[Stored entries]
■ ■ ■ ■ ■

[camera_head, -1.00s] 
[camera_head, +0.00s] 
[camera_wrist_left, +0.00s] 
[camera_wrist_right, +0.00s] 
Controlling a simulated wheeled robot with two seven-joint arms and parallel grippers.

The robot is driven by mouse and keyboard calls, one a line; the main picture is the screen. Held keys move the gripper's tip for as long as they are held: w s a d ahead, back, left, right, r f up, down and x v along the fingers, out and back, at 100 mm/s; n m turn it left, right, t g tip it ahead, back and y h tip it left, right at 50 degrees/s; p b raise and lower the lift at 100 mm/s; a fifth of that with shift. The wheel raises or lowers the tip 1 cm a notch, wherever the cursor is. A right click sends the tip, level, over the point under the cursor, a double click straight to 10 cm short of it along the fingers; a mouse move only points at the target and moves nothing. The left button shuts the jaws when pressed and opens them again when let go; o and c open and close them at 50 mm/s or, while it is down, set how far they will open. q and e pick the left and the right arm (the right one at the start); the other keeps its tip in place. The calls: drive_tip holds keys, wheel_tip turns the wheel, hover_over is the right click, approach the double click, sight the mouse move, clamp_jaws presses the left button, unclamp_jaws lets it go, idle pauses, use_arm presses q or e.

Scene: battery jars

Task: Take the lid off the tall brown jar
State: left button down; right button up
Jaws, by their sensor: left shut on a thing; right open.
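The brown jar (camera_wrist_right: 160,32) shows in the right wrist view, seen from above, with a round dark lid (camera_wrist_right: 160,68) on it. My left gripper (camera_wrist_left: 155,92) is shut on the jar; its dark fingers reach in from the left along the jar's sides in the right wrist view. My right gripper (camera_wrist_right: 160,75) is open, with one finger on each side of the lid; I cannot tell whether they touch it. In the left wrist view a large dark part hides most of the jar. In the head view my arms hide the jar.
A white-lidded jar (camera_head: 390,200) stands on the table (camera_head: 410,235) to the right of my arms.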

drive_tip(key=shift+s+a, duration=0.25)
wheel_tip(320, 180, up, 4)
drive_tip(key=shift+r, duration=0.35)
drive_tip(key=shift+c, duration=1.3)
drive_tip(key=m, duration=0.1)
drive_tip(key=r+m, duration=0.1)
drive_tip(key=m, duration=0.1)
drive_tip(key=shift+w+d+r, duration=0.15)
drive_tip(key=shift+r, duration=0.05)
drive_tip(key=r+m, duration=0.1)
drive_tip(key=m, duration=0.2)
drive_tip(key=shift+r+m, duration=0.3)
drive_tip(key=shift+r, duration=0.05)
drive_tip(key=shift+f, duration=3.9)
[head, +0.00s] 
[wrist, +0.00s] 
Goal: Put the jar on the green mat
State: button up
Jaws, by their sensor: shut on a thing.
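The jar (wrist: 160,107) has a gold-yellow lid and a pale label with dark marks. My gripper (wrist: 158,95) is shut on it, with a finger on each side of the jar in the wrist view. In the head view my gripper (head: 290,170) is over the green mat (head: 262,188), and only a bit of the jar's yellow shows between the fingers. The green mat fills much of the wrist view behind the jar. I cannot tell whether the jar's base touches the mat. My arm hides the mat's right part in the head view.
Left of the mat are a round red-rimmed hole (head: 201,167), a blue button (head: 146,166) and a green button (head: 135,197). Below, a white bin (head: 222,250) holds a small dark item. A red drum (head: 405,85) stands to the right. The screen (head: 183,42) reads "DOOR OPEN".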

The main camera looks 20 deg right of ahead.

■ ■ ■ ■ ■

§ **Work to do**:
Repeat exactly the lines from the one containing "Jaws, by their sensor: left" to the one containing "State: button up", both lines included, and nothing else.

§ **Finished exercise**:
Jaws, by their sensor: left shut on a thing; right open.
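The brown jar (camera_wrist_right: 160,32) shows in the right wrist view, seen from above, with a round dark lid (camera_wrist_right: 160,68) on it. My left gripper (camera_wrist_left: 155,92) is shut on the jar; its dark fingers reach in from the left along the jar's sides in the right wrist view. My right gripper (camera_wrist_right: 160,75) is open, with one finger on each side of the lid; I cannot tell whether they touch it. In the left wrist view a large dark part hides most of the jar. In the head view my arms hide the jar.
A white-lidded jar (camera_head: 390,200) stands on the table (camera_head: 410,235) to the right of my arms.

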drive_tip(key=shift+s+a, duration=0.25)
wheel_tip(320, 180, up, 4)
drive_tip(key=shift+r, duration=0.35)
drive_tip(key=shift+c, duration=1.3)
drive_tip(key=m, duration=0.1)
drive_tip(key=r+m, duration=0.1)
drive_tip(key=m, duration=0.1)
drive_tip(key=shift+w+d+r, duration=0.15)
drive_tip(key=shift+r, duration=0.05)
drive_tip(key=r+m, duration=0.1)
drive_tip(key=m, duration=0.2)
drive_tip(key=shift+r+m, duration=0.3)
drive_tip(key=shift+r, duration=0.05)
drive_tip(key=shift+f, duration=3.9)
[head, +0.00s] 
[wrist, +0.00s] 
Goal: Put the jar on the green mat
State: button up

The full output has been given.